As news subscriptions stall, the U.S. market is faring better than most

As news subscriptions stall, the U.S. market is faring better than most

Globally, subscription growth for news organizations has turned sideways, according to the Reuters Institute’s latest Digital News Report published on Wednesday. Across 20 countries, the average proportion of the roughly 40,000 survey respondents paying for digital news subscriptions has remained at 17% for the second year in a row.

This raises “questions about whether we may have, for now, reached the peak of the subscription trend, at least for current subscription offers,” reads the report.

The U.S. market is faring slightly better: 21% of the roughly 2,000 people in the U.S. survey sample are paying for online news, up from 19% in the Reuters Institute’s report from last year.

However, there are some indicators that digital subscriptions are also starting to stall in the U.S.

A media executive — who traded anonymity for candor — told Digiday their publication has seen a single-digit drop in subscriptions in Q1 2023 compared to Q1 2022, which they said they considered “a win … because of where the marketplace is right now.”

“I’m not surprised that [this] report suggests softness in the subscription marketplace given where we are economically right now,” they said.

The Reuters Institute surveyed a portion of each market’s sample group to determine what proportion had canceled or renegotiated subscriptions in the last year, and found that 47% of 155 people surveyed in the U.S. had done so.

When looking at all 20 markets in the report, around one in five news subscribers (23% on average) said they have canceled at least one of their ongoing news subscriptions, while the same percentage said they have negotiated a cheaper price.

Among those who have canceled their subscriptions in the last year, cost of living or high subscription prices were cited most often as the reason. 

Checking in on publishers’ subscriptions

The Washington Post — whose CEO Fred Ryan stepped down this week — has stalled at 2.5 million digital subscribers in the past year.
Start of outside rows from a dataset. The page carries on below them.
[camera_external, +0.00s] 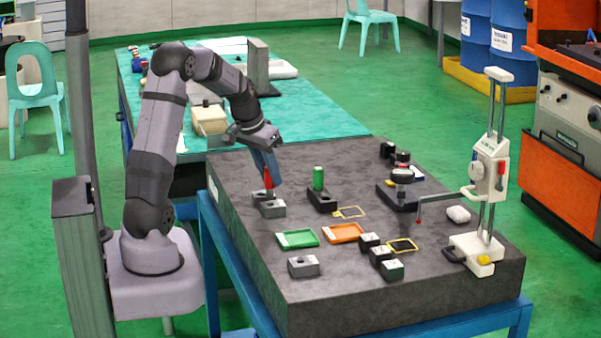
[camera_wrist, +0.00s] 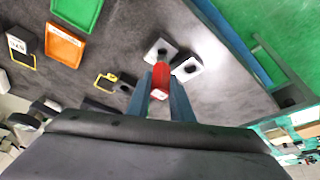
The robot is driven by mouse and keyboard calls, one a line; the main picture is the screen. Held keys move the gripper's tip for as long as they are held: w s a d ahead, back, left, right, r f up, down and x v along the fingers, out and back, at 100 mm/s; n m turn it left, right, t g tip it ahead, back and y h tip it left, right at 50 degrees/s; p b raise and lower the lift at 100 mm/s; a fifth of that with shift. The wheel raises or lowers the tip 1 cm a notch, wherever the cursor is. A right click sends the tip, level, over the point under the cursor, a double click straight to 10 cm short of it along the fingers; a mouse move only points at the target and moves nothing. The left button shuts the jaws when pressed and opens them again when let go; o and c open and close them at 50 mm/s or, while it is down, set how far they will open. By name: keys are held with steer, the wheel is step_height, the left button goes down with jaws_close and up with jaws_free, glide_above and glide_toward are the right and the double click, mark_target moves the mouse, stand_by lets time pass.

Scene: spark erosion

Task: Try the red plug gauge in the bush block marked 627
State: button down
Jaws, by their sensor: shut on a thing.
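The red plug gauge (camera_external: 268,179) is upright between the fingers of my gripper (camera_external: 266,168). In the wrist view the red gauge (camera_wrist: 161,76) sits between the two blue fingers (camera_wrist: 160,92). Below it are two grey bush blocks close together, a nearer one (camera_external: 272,209) and a farther one (camera_external: 258,195); the wrist view shows them as one block (camera_wrist: 155,50) and another (camera_wrist: 188,67), each with a dark hole. The gauge's lower end meets the blocks in the picture; I cannot tell whether it is in a hole. A third grey block (camera_external: 303,267) stands apart. I cannot read any numbers.
A green plug (camera_external: 318,178) stands in a black holder (camera_external: 322,200) to the right. A green tray (camera_external: 297,239) and orange tray (camera_external: 343,233) lie in front. Several small black blocks and a tall height gauge (camera_external: 490,170) stand farther right on the dark stone plate (camera_external: 340,300).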

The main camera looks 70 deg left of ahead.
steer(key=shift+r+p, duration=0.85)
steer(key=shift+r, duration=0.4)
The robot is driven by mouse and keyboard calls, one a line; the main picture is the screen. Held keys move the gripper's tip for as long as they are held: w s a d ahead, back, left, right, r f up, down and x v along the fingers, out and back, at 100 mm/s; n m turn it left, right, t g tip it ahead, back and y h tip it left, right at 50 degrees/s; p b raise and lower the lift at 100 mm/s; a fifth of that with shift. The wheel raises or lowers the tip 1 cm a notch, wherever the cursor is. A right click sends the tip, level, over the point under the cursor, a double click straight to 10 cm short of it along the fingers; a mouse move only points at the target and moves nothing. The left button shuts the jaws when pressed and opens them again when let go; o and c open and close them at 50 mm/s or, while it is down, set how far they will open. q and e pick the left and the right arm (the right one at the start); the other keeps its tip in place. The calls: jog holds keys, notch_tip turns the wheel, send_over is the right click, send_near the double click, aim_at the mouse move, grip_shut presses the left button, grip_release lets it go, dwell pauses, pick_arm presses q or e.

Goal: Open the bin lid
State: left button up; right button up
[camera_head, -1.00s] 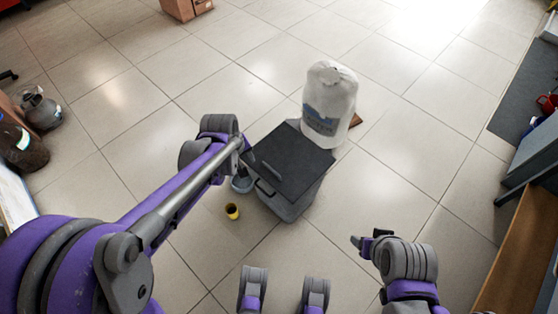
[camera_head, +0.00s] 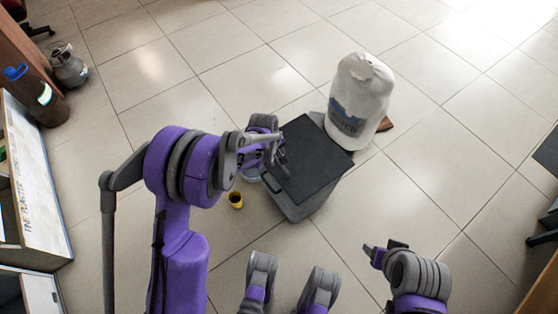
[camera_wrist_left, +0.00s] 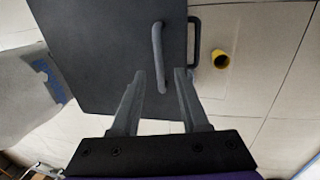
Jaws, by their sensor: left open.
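The grey bin (camera_head: 300,208) stands on the tiled floor, its flat dark lid (camera_head: 318,160) lying closed on top. In the left wrist view, the lid (camera_wrist_left: 100,60) has a raised grey bar handle (camera_wrist_left: 157,50). A dark side handle (camera_wrist_left: 193,42) sits at the bin's edge. My left gripper (camera_head: 282,150) is over the lid's left part. In the left wrist view, my left gripper (camera_wrist_left: 157,75) is open, with the lower end of the bar handle between its fingers; contact cannot be told. My right gripper (camera_head: 385,246) is low at the right, away from the bin; its jaws are unclear.
A full white bag (camera_head: 358,100) stands close behind the bin. A small yellow cup (camera_head: 236,200) is on the floor left of the bin. A gas cylinder (camera_head: 69,66) and a dark container with a blue cap (camera_head: 38,97) stand far left. Floor right of the bin is clear.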

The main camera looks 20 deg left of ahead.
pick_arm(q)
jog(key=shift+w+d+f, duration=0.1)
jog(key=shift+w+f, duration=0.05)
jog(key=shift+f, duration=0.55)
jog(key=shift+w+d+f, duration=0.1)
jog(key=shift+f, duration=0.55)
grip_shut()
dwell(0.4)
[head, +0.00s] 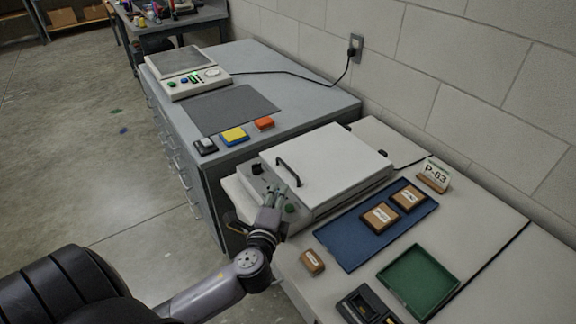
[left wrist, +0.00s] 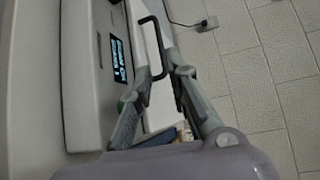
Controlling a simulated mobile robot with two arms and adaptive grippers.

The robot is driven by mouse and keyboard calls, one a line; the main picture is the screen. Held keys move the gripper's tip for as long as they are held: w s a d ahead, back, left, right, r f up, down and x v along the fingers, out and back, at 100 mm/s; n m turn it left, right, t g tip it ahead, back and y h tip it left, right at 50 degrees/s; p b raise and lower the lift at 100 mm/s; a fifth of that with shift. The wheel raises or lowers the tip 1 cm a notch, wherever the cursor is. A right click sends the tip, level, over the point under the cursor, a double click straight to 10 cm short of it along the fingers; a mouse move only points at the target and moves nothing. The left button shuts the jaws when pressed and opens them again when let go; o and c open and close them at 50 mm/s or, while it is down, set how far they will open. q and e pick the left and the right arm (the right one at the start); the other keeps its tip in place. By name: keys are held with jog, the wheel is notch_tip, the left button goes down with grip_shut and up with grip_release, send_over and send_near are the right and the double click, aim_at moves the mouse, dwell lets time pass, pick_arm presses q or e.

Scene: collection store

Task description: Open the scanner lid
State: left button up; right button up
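The scanner is a light box on the counter with a closed white lid (head: 335,160) and a black bar handle (head: 288,172) on the lid's left part. A grey front panel (head: 257,184) carries dark knobs and a green button (head: 291,208). My left gripper (head: 279,190) is over this panel, close to the handle's near end. In the left wrist view the handle (left wrist: 152,40) shows just beyond and partly between the spread fingertips (left wrist: 158,66); I cannot tell whether they touch it. The left gripper is open. My right gripper is not in view.
A blue tray (head: 352,238) with wooden blocks, a green tray (head: 418,281), a small wooden block (head: 312,262) and a P-63 sign (head: 434,176) are right of the scanner. A grey cabinet (head: 300,90) with another device (head: 187,75) stands behind. A block wall runs along the right.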

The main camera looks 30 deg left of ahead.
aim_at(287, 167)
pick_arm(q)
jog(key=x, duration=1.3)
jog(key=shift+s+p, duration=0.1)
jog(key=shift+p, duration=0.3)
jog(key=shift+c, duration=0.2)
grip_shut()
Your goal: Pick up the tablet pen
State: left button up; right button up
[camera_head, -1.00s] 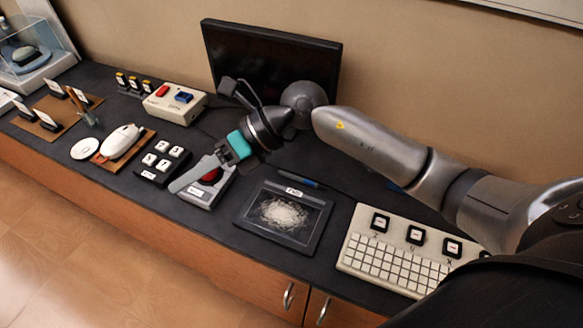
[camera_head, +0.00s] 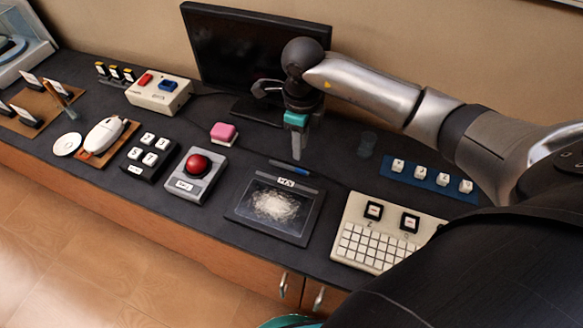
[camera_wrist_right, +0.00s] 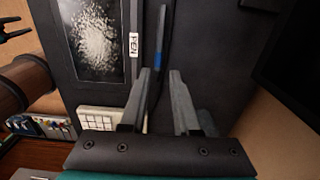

That’s a decrease from the 3 million subscribers The Post said it had in 2021

Meanwhile, the Los Angeles Times doubled its digital subscriptions from 225,000 in 2020 to 450,000 in 2022. But in the past year, that number has grown only by about 100,000 subscribers, the publication self-reported.

Time removed its paywall entirely this month. CEO Jessica Sibley said the company wanted to reach a larger global audience with its journalism and will produce more ad-supported content on its digital platforms, according to Axios. Time had 250,000 digital subscribers.

Variety — though notably more of a trade publication than a general-interest news outlet — added a lower-priced tier to its subscription product last week, Andrew Wallenstein, Variety Intelligence Platform president and chief media analyst, told Digiday. Variety’s VIP+ premium subscription is $420 a year, compared to the new tier called VIP+ Vitals that costs $240 a year or $20 a month.

“Editorial subscription products have to be at the top of their game in a challenged marketplace if they want to avoid feeling the pain on their bottom lines,” Wallenstein said. “At VIP+, that means continuing to evolve the product in many different ways — pricing, marketing, content strategy — so that we stay reactive to changing customer needs.” Wallenstein declined to share how many VIP+ subscribers Variety has.

But it’s not all bad news. The New York Times Company has added 790,000 digital-only subscribers since Q1 2022 and now has over 9 million digital-only subscribers.

The Wall Street Journal had 3.3 million digital subscriptions in the third quarter of its fiscal year 2023 (ending March 31), a 9% increase compared to the same period last year and an addition of 132,000 from the previous quarter.

The Atlantic now has over 900,000 subscriptions, 54% of which are digital, a spokesperson said. That’s up from 860,000 at the end of 2022. The Atlantic introduced a dynamic paywall at the start of this year. The aim is to gain about 125,000 subscribers split across the next two years by implementing its new “smart meter” strategy, Atlantic CEO Nick Thompson told Digiday last December.

What drives readers to pay

Respondents to Reuters Institute’s survey said they might pay for content if it was more distinctive (22% said this), if there was an ad-free option (13%) or if the price was cheaper or provided more flexibility (32%). 

However, 42% of respondents said that nothing would persuade them to pay.